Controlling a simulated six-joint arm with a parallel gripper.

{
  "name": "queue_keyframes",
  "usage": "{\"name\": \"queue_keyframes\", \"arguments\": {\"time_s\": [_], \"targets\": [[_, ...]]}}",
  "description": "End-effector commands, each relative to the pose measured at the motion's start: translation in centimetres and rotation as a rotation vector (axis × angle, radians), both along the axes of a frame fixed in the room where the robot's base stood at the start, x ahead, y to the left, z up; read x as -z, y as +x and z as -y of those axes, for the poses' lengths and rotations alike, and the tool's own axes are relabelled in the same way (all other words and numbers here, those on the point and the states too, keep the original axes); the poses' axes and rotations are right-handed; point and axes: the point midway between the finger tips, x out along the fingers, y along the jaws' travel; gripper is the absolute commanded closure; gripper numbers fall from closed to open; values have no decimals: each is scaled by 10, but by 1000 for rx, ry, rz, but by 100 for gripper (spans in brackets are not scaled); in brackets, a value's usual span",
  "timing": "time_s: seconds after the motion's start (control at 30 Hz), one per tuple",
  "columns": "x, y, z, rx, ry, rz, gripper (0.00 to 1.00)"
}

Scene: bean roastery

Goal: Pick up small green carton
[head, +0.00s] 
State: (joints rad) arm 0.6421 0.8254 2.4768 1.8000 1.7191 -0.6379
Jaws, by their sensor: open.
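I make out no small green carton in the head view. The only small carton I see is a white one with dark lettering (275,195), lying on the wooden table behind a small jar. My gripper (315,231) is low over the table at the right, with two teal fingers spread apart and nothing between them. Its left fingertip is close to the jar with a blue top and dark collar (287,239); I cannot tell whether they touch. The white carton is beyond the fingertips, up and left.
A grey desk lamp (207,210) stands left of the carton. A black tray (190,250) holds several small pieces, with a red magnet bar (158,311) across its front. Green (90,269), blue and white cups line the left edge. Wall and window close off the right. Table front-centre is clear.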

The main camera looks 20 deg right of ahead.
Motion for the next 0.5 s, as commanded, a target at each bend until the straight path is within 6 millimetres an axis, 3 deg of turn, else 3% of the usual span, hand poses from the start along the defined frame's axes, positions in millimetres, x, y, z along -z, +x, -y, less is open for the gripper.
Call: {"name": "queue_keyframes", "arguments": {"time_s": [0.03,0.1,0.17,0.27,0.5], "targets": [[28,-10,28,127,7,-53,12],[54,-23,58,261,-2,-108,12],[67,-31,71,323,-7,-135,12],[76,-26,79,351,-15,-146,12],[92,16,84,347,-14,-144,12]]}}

*WHAT THE TASK REQUIRES*: Retype the portion of the data above that starts on the line with "Jaws, by their sensor: open." and finishes on the line with "The main camera looks 20 deg right of ahead.", including both of those lines.

*WRITTEN ANSWER*:
Jaws, by their sensor: open.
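I make out no small green carton in the head view. The only small carton I see is a white one with dark lettering (275,195), lying on the wooden table behind a small jar. My gripper (315,231) is low over the table at the right, with two teal fingers spread apart and nothing between them. Its left fingertip is close to the jar with a blue top and dark collar (287,239); I cannot tell whether they touch. The white carton is beyond the fingertips, up and left.
A grey desk lamp (207,210) stands left of the carton. A black tray (190,250) holds several small pieces, with a red magnet bar (158,311) across its front. Green (90,269), blue and white cups line the left edge. Wall and window close off the right. Table front-centre is clear.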

The main camera looks 20 deg right of ahead.

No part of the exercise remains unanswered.